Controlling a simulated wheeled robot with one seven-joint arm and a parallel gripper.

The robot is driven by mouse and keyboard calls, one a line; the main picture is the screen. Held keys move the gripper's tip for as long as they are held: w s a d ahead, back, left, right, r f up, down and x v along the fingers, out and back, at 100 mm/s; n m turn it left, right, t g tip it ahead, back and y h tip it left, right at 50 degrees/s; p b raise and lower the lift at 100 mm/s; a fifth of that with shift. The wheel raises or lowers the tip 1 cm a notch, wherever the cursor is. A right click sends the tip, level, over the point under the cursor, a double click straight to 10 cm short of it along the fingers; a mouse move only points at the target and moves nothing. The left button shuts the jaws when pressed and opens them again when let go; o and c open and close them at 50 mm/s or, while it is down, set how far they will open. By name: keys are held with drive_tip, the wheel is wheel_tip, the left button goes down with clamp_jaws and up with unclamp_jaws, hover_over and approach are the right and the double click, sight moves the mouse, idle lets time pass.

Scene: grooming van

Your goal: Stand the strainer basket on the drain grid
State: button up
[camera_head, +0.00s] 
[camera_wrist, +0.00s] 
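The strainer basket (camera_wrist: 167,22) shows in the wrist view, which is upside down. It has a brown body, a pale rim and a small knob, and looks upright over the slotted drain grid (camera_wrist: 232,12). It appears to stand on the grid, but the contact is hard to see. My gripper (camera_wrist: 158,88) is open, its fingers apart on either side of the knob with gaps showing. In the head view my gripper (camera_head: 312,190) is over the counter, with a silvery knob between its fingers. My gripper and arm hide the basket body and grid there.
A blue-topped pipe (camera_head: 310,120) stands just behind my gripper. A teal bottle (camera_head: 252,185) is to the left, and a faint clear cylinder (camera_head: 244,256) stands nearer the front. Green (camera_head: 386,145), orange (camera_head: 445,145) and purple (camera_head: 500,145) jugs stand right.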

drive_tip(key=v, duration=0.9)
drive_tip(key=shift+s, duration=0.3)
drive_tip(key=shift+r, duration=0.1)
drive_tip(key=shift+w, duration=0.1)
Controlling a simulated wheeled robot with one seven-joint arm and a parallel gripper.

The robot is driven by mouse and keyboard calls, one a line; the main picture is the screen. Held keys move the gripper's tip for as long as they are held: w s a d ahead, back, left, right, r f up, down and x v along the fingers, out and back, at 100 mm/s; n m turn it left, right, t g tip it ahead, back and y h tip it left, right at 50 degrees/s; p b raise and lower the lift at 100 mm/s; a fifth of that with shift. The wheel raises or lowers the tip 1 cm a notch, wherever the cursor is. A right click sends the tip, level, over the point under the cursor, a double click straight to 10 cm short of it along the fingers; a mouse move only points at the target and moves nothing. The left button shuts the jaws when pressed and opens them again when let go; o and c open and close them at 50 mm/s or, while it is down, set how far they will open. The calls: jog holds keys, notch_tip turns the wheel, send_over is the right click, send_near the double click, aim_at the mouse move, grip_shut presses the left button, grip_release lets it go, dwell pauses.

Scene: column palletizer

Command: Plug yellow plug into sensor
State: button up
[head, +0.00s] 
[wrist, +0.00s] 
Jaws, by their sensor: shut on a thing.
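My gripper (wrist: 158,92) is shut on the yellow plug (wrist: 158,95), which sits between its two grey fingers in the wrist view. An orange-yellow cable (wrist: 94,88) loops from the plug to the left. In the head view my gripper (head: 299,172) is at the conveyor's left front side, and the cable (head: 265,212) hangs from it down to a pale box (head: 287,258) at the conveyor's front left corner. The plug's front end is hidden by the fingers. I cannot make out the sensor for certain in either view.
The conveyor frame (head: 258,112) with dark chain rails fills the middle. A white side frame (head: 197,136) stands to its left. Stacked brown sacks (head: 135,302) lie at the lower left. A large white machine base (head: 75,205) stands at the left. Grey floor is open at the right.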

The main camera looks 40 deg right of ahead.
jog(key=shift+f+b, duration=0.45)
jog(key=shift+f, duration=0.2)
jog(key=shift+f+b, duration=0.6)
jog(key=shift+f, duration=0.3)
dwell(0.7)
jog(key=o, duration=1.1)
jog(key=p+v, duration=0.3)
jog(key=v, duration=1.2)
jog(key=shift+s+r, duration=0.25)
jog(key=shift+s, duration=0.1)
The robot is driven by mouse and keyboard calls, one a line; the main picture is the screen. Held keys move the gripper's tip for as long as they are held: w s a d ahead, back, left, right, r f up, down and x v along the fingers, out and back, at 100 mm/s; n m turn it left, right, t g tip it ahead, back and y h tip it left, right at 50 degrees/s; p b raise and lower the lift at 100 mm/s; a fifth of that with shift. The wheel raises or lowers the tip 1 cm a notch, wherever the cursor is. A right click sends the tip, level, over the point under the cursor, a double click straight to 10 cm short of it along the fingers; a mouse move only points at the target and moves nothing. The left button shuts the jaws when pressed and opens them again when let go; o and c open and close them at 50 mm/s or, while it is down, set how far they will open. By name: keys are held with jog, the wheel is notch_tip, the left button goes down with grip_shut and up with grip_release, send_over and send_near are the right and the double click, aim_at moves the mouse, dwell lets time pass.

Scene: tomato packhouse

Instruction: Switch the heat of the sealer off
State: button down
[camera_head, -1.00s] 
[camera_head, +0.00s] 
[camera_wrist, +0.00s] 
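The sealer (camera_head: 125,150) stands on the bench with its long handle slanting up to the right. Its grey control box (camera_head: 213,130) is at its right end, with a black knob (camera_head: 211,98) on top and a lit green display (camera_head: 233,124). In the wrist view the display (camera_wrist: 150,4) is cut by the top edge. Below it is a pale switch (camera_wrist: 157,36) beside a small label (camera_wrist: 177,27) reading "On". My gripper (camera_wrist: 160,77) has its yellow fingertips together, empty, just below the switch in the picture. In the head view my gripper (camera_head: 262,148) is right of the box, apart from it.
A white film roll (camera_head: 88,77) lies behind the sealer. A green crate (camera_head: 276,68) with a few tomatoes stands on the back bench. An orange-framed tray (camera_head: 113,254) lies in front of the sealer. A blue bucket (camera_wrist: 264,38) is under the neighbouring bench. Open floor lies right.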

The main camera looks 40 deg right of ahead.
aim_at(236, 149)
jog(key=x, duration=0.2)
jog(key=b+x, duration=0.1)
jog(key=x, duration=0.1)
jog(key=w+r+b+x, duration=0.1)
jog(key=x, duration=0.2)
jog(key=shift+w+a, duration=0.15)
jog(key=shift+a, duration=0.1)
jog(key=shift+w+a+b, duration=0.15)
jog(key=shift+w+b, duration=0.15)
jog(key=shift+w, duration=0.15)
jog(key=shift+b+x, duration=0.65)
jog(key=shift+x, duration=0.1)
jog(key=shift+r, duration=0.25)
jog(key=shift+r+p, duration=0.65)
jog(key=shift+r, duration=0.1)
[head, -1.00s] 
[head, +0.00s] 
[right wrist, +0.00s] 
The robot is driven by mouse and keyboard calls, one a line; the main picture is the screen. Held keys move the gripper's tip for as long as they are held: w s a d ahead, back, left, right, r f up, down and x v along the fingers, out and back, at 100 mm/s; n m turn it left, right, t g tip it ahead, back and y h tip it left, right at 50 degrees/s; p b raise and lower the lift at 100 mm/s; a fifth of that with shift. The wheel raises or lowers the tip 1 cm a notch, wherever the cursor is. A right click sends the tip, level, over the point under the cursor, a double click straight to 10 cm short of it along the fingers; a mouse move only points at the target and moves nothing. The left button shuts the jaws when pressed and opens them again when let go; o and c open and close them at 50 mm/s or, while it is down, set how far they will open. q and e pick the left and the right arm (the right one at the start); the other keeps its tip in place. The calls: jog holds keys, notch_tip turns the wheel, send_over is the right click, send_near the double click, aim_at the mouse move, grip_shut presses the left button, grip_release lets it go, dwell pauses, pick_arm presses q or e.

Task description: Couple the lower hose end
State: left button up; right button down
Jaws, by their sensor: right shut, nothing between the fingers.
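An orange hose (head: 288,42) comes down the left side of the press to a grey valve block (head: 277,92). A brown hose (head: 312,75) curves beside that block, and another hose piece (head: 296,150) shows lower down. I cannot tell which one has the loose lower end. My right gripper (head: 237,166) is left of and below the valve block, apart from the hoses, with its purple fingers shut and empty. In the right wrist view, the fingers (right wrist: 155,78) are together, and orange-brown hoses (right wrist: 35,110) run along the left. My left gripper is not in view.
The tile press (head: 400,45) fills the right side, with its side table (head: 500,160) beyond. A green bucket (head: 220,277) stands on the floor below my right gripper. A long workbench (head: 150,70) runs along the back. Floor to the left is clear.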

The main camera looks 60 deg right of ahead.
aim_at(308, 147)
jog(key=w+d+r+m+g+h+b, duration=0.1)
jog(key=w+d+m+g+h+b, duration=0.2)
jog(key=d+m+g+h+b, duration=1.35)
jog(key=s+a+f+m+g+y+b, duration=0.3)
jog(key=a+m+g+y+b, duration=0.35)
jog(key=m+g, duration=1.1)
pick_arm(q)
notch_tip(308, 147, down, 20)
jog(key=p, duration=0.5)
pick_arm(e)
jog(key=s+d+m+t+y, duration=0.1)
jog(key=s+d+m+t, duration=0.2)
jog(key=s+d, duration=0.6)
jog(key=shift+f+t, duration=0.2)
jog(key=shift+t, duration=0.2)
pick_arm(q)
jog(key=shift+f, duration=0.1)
_____
#### [Task to complete]
Each line from the one holding "Command: Plug yellow plug into sensor" to the one holding "[wrist, +0.00s]", those two included, is to be transcribed exactly, and no other line.

#### [Full response]
Command: Plug yellow plug into sensor
State: button up
[head, +0.00s] 
[wrist, +0.00s] 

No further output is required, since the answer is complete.